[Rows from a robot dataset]
***

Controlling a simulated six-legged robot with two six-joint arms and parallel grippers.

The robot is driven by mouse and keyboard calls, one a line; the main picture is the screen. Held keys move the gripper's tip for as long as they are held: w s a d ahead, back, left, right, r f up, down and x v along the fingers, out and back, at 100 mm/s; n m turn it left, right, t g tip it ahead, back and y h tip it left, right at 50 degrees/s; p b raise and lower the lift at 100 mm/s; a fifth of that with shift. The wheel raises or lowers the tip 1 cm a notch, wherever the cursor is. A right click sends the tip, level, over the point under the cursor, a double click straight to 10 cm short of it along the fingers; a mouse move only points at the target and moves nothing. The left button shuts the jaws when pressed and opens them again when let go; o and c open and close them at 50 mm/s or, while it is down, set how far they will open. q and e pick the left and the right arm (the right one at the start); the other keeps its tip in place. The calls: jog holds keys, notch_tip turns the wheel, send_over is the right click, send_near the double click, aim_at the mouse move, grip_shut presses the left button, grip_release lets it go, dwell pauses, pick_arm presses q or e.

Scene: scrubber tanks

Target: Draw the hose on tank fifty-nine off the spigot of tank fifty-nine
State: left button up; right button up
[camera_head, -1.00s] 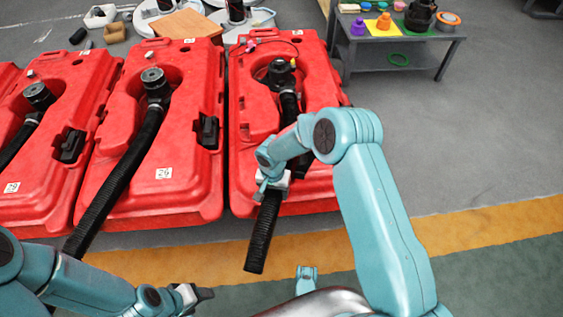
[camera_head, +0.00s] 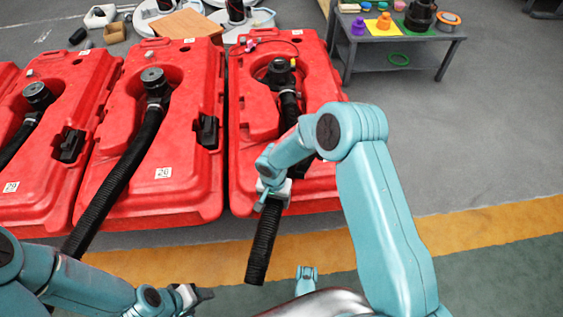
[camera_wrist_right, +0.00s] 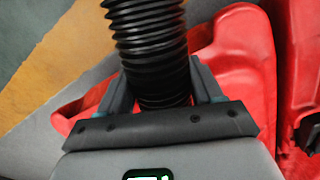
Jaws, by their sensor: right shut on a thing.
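A black ribbed hose (camera_head: 263,245) runs down the front of the right-hand red tank (camera_head: 245,120). At the top of this tank is a black capped spigot (camera_head: 279,72), with black hose just below it. My arm hides the middle of the hose, so I cannot tell whether it is fully seated. My right gripper (camera_head: 272,190) is shut around the hose near the tank's lower edge; the free end hangs below. The right wrist view shows the hose (camera_wrist_right: 150,45) between the fingers. My left gripper (camera_head: 200,296) is low at the left, away from this hose; its jaw state is unclear.
Two more red tanks with hoses stand to the left, the middle one (camera_head: 195,190) nearest. A grey table (camera_head: 385,55) with coloured items stands at the back right. Grey floor at the right is clear. A yellow stripe (camera_head: 470,228) crosses the floor in front.

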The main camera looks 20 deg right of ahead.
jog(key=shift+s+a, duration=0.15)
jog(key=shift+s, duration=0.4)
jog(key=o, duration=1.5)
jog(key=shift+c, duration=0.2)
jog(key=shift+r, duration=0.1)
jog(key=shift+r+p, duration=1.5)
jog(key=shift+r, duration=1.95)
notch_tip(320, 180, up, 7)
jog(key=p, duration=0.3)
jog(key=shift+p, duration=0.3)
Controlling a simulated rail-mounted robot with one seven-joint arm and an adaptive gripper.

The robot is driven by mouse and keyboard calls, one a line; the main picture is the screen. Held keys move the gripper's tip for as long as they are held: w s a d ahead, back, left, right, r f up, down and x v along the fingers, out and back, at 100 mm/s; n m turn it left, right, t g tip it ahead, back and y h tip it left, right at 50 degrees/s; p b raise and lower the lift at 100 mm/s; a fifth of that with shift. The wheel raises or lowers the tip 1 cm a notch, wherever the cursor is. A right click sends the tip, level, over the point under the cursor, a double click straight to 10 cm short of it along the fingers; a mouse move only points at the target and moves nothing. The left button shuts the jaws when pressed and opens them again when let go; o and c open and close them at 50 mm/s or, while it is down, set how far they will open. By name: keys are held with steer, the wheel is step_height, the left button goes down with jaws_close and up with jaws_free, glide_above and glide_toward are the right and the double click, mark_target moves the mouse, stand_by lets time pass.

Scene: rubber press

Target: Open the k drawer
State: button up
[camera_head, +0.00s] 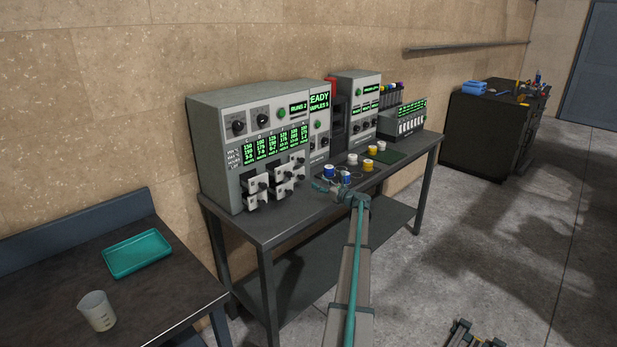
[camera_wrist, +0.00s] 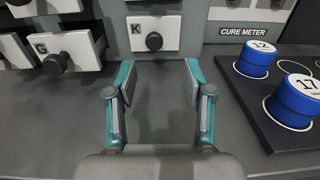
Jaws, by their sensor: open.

***

### What the task asks
From the records above, pull out every line containing the word "Controlling".

### Written response
Controlling a simulated six-legged robot with two six-joint arms and parallel grippers.
Controlling a simulated rail-mounted robot with one seven-joint arm and an adaptive gripper.

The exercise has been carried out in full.